There are pros to both ways it is preference.
A pro to cutting out the pattern is you will have left over fabric you can use white or dye later another color.
A pro to not cutting is you will get a more uniform dye so your seems will probably match up a lot better and you will have dyed scraps that can be used for lots of other projects.
Fill up your sink or a deep pan with hot water and put in your super washing soda I just dump some in until the water gets a little foggy. Now put your fabric in that you plan to dye and let soak for 30min to an hour.
After your fabric has soaked for 30mins to an hour take it out and wring it until there is no water coming out. You can also put it in the washer and set to spin cycle to get the excess water out.
In a tote, tupperwear, rack, or whatever you choose to put your fabric on or in place your fabric in and crinkle it tight.
Search #ratiedyeblog for a small video on how crinkle the fabric and apply the dye.
Now that you have your fabric set up comes the fun part. I pick a color to start with and with my spoon I dip into the dry powder and sprinkle where I want that color to be. If doing a rainbow I start with red at the top and go down with the colors of the rainbow. If I am doing a galaxy style I take my one color and sprinkle it in different spots I want that color to be and then do the same with the next color. This part is very important some colors do not mix well together and can make it look dirty. Because we are putting ice on it that will spread the colors so we don’t need any of the colors to be touching when we sprinkle it on. A little dye goes a long way when ice dying.
Applying the dry powder to the fabric first can cause some spots if this bothers you then you can apply the ice first then the dye.
I don’t mind the dots and I feel I have more control of where the color goes this way.
Once you have your dye down then you apply a thin layer of ice to the top about one ice thick acrossed the whole tupperwear.

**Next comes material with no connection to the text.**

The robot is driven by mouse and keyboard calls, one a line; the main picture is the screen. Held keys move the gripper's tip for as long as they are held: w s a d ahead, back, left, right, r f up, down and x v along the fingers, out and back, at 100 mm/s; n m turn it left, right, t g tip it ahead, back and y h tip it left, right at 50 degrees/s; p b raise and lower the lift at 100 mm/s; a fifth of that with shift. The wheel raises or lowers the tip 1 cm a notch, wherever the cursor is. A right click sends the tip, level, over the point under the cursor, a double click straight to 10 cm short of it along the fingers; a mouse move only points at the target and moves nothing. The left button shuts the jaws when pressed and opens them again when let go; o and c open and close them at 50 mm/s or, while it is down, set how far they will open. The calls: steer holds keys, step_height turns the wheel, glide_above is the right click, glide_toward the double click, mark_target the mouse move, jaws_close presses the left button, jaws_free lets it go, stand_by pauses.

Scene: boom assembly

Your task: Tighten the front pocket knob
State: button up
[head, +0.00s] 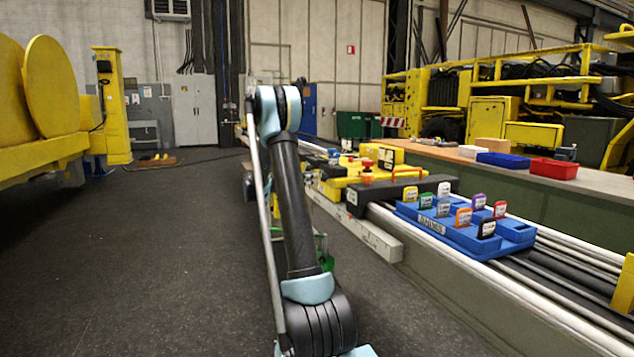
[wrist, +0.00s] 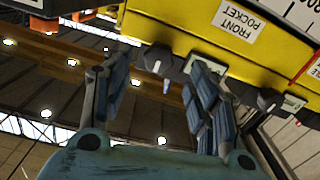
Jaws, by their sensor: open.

Place your totes/tupperwear in your trash bag or store bag and tie it tightly closed.
Wait 24/48 hours. I usually do mine in the morning then the next day or two after I can rinse.
Bringing your tupperwear to the sink carefully dump out your dye and water. Turn the water to cold and rinse until clear. Once clear turn your water a little warmer and rinse until clear. Keep turning your water warmer until it is hot and rinses clear.
Put all your rinsed fabric in the washer with some detergent. If washing a lot of different tie dyed pieces together put in a color catcher. Do not wash with other clothes/items you do not want dye to get on.
Throw them in the dryer! We are almost done!!
Take it out and pat yourself on the back for all your hard work.
If you precut you can sew it up right away.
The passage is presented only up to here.